While South Africans pay significantly more for data than people on the rest of the continent, the two main network providers, MTN and Vodacom, are also exploiting lower income consumers and being obscure on promotional data specials which leave the poor “inexplicably” paying more per megabyte.
This was the Competition Commission’s feedback on August 2017’s data services market inquiry into data pricing yesterday.
It follows complaints by the public on the high cost of data.
The commission found that although MTN and Vodacom were the larger service providers in South Africa, it disturbed the commission that they charged much cheaper rates in other African countries:
- Vodacom charged South African consumers R159 per 1GB, while those in Lesotho paid R108.55 and Nigerians only R40.
- MTN was a little pricier, charging R172 for 1GB to their South African consumers but about R50 in Zambia and R45.35 in Nigeria for the same bundle.
SA data prices, however, performed better on the international benchmark when it came to contract subscribers rather than pre-paid users, but still remained considerably more expensive than the cheapest country, Competition Commissioner Tembinkosi Bonakele said.
But although poorer consumers jumped at the chance of data specials and promotions, the actual pricing was not entirely transparent, resulting in them paying more for a daily special than a monthly data bundle.
“Operators have sought to argue that smaller bundles on short validity periods compare more favourably.
“While that may be the case, a 20MB bundle valid for a day is still about 66% more expensive than a one-month 1GB bundle on the Vodacom network. However, the very short validity period also makes that smaller bundle more likely to expire, making the effective rate likely higher still,” Bonakele said.
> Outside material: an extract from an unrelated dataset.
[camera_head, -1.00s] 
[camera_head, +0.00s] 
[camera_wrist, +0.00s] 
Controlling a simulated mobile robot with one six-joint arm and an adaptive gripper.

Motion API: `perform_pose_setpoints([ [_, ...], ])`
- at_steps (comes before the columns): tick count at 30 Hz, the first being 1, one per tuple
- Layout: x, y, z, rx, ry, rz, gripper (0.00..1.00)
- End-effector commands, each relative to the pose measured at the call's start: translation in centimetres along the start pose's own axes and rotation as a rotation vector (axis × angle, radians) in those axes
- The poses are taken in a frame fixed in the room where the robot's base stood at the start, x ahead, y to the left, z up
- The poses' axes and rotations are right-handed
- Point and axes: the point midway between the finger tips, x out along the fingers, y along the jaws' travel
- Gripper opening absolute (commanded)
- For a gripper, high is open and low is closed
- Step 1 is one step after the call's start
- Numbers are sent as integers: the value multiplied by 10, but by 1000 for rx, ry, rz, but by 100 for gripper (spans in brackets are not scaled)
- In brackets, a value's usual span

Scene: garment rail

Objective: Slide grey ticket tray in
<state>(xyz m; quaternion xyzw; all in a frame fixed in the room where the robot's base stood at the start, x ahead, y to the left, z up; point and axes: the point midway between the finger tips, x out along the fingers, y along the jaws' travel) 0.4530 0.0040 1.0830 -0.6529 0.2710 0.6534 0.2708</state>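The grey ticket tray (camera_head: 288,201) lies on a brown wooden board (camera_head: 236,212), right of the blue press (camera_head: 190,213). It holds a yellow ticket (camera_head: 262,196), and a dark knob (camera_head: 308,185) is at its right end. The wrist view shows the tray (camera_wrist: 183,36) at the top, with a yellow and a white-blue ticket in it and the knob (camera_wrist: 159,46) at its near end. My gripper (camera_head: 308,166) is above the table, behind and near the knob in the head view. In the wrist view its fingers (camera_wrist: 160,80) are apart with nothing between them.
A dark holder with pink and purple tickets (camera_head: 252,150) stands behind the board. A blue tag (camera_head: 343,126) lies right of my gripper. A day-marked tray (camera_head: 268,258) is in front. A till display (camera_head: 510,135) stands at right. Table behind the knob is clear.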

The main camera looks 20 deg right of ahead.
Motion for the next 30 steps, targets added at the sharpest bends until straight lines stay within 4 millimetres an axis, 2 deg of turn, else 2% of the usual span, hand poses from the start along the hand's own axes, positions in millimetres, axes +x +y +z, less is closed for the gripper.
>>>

The commission had relied on information from 2017 – and much has changed in the data pricing sector in the past 18 months, MTN spokesperson Jacqui O’Sullivan said in response to the commission’s findings.
“One significant change was MTN’s decision in February to cut its out-of-bundle (OOB) data rate by up to 75% for pre-paid customers. Customers not making use of data bundles are now only paying R0.29 per MB for data and customers who do purchase bundles are now paying just R0.49 per MB for OOB usage,” she said.
Rival Vodacom provided a similar defence, stating it recently reduced its out-of-bundle prices by up to 70% and was complying with Icasa’s end user and subscriber services charter.
“Vodacom will review the provisional report produced … by the Competition Commission following its data services market inquiry,” the company said in a statement.
“Vodacom is fully committed to meeting the commission’s June 14 deadline for submissions and to provide comments on both the findings and the recommendations in the provisional report.”
In their defence, service providers attributed the high pricing to insufficient spectrum, which needs to be compensated for, through increasing the volume of base stations, raising capital and operational costs.
To combat this, the commission’s recommendations for immediate relief on data pricing included reducing tariff levels and providers in need of high demand spectrum to reduce infrastructure costs.
Bonakele also recommended that government develop support for free public Wi-Fi in low-income areas, including commuter points and public spaces.
According to TechCentral’s Duncan McLeod, not all the blame can be piled onto the network operators. Government also plays a part in preventing prices from coming down.
- “Prices have been coming down despite headline rates, such special deals to bring down the rate per MB. Consumers don’t really feel it because they are not benefiting from the plans or are using more data.
- “The biggest challenge is government providing spectrums, which are needed”.
- He questioned yesterday’s press conference where government regulators had a go at the operators, while government has failed to provide the necessary spectrum. This failure is linked to the failure to migrate from analog terrestrial television broadcasts, which would free up a large amount of spectrum.
- South Africa is one of the world’s last remaining countries that have not migrated to digital terrestrial television.
- “Comparing prices to other African countries is not fair. Vodacom spends 80% of their capex (capital expenditure) in SA and has a bigger network they have to maintain.”
- “It will boil down to the level of competition and the level of consumers.
- “There are good deals in South African urban areas and consumers are offered Telkom, Cell C and Rain, but they continue to ignore them and stick to Vodacom and MTN,” McLeod said.
- “Maybe positive things will come out of [the inquiry report].
- “The message is this: it shouldn’t be about evil, bad operators. It is too simplistic. There should be an approach to it. The reasonable high prices are not just operators but also government and consumers, who don’t exercise their choice as aggressively as possible.”